What to produce ▸ Starting at the line that contains "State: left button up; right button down", copy each line through the final one exactly as written.
:::
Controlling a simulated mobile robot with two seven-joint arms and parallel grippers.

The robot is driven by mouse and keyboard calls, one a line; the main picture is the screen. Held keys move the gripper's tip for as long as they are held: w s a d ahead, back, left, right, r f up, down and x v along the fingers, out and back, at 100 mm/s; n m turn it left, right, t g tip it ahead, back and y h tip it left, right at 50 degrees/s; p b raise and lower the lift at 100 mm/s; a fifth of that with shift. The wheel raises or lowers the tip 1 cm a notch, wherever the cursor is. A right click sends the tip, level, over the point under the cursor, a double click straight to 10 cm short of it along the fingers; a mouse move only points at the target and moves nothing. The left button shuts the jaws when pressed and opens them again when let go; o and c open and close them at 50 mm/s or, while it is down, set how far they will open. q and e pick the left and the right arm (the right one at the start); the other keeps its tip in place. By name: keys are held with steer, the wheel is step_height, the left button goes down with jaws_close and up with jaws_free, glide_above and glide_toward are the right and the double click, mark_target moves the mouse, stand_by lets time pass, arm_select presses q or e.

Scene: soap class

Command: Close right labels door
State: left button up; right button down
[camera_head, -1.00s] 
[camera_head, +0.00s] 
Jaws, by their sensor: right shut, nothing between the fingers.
:::
Problem solution ▸
State: left button up; right button down
[camera_head, -1.00s] 
[camera_head, +0.00s] 
Jaws, by their sensor: right shut, nothing between the fingers.

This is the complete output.